上の、増幅の原理図を見てください。電源は水を蓄えた貯水タンクにたとえられます。エネルギーのダムというわけです。水道はACコンセントで、蛇口から電気が次々に供給され、ダムの水位が減っても枯れてしまうとはありませんね。
さて、その貯水タンクから下のパイプを通って水が流れていくのですが、途中のバルブ(弁)がなければ水量は一定で、増えたり減ったりすることはありません。これは無信号で増幅をしていない状態です。そこにトランジスタという素子をもってきて、バルブの役割をさせたらどうでしょう。トランジスタは働きもので、音楽信号の大小によって、バルブを根気よくあけたりしめたりするのです。
ポップス音楽のようにリズムが一定で大きさがあまり変化しない曲であれば、バルブの開け閉めはラクですが、クラシックの管弦楽のように楽器の数が多くスコアも複雑で、ダイナミックレンジの広い演奏の場合は、とてつもなく大変な作業とわかるでしょう。その複雑な動きにバルブが追いついていかないと、音に遅れやズレが生じてしまう。これでは音楽になりませんね。ハイスピードで優秀な素子が好まれるのはそのためなのです。
このように音楽信号の大きさに比例して、トランジスタという弁を上下させ、電源から供給される電流を加減しながら、大きな信号を得るのが増幅なのです。電源なしに増幅は成り立ちませんね。アンプは電源だ!というマニアもいますが、まったくその通りなのです。
実際はコンセントの電気は100VのAC(交流)で、トランジスタのアンプ回路をはたらかせるにはDC(直流)に直さなくてはいけませんから、アンプ内部には電源トランスや整流回路というものが必要になるわけです。またひとくちにトランジスタといっても、前段では微小な信号を軽く増幅するだけでよいのですが、最終段でスピーカーを駆動するパワートランジスタは発熱も多く、その熱を逃がすためのヒートシンク(放熱板)なども欠かせませんね。
■アンプの内部構造
では今回の最後に、アンプの内部をご覧にいれましょう。
これは標準的なプリメインアンプで、天板を開けると電子パーツがぎっしり。見てすぐにわかるのが電源ブロックです。重量のある電源トランスとその周辺はダイオード、コンデンサなどの整流回路で構成。高級アンプではボディの大半を電源部が占めるというケースもありますね。羽のようなヒートシンクにはパワー素子が取りつけられているし、前段のプリアンプ部分を受け持つ基板なども見えるでしょう。こちらは小さなトランジスタやCR抵抗器やコンデンサーパーツが実装されていますね。
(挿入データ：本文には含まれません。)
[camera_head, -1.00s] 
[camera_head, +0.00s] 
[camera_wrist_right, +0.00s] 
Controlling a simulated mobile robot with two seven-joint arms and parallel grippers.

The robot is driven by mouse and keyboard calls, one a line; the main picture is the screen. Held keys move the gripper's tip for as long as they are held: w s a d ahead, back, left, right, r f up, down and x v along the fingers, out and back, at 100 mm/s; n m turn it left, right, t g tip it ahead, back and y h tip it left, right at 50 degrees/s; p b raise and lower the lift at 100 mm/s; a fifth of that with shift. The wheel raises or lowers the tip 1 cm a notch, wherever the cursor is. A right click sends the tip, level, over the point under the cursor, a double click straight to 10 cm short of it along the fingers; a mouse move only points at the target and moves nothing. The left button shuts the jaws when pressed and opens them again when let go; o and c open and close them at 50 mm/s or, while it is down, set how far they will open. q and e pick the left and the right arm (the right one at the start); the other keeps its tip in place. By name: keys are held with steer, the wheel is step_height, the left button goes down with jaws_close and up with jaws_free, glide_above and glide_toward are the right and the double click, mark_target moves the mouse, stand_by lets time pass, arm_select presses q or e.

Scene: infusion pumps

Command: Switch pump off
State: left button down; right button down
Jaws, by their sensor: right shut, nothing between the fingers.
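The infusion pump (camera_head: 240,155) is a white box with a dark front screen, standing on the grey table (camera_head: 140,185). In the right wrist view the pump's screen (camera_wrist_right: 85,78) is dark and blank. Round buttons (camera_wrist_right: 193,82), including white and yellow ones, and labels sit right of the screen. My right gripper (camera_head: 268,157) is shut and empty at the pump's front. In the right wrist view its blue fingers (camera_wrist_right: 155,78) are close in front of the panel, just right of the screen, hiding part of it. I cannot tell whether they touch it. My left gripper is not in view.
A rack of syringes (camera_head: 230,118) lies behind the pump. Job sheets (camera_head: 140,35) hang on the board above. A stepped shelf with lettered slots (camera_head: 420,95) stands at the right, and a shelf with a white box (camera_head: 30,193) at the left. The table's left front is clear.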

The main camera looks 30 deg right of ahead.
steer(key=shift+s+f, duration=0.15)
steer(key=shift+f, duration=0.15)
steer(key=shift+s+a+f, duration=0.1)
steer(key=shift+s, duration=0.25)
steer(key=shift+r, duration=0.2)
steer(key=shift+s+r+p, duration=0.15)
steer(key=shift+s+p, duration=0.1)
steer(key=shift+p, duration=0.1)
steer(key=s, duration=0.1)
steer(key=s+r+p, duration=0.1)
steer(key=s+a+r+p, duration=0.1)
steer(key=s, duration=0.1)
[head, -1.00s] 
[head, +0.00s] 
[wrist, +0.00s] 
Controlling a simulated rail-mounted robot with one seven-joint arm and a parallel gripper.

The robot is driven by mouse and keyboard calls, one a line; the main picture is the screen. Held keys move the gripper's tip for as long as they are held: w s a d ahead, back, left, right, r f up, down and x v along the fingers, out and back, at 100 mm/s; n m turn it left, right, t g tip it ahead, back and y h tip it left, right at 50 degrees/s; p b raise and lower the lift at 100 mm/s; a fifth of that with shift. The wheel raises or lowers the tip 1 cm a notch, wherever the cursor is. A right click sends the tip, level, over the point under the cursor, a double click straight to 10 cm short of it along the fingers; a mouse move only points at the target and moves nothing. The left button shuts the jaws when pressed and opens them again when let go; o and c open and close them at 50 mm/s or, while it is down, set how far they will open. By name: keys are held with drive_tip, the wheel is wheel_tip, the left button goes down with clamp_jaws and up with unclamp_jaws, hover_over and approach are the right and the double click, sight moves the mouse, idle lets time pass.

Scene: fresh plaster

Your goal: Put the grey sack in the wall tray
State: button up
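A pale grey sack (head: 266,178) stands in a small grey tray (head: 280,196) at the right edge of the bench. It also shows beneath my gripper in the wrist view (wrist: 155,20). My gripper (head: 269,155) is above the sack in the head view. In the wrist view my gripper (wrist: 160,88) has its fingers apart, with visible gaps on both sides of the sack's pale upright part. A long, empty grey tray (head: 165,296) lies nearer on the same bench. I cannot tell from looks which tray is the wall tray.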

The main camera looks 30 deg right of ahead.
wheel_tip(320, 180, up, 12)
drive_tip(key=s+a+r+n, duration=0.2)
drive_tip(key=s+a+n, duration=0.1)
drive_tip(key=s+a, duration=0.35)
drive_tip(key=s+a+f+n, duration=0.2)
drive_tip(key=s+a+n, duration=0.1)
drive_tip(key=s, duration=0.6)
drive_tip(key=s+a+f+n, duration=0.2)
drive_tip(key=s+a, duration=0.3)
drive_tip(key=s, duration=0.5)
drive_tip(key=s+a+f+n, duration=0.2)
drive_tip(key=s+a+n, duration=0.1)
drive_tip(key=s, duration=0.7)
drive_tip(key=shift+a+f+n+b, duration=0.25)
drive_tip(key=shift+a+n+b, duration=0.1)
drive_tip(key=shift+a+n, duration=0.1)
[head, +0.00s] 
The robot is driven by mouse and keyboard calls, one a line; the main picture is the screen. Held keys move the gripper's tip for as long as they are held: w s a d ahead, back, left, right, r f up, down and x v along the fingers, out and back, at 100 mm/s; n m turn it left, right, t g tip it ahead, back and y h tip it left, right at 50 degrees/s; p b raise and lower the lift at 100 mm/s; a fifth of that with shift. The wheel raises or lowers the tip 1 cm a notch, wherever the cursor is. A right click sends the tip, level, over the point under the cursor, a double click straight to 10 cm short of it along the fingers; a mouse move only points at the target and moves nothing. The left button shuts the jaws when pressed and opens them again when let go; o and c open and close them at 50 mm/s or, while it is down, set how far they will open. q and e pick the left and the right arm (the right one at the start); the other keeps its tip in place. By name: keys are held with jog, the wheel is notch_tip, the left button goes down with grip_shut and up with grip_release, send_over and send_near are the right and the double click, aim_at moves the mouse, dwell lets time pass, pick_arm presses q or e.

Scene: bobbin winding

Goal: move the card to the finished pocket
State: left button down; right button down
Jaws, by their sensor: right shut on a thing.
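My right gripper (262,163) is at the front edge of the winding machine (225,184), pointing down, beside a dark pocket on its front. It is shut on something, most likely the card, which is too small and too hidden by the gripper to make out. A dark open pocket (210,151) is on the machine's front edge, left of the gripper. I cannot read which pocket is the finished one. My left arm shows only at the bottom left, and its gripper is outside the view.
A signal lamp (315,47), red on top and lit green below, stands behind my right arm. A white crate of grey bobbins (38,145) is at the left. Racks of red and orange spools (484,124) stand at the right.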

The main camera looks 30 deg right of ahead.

よくみると背面のスピーカー端子につながれているケーブルも確認できます。信号の流れも何となくわかって、「ああ、こうなっているんだ!」とアンプに親しみがもてたらしめたものです。
背面には電源ケーブルがついています。またフロントパネルをみると、主役のボリュームやソースセレクター、トーンコントロールなども仲良くならんでいますね。これらの機能や使いこなしについてや、背面にある端子の役目と使い方などは、また次回以降に解説していきましょう。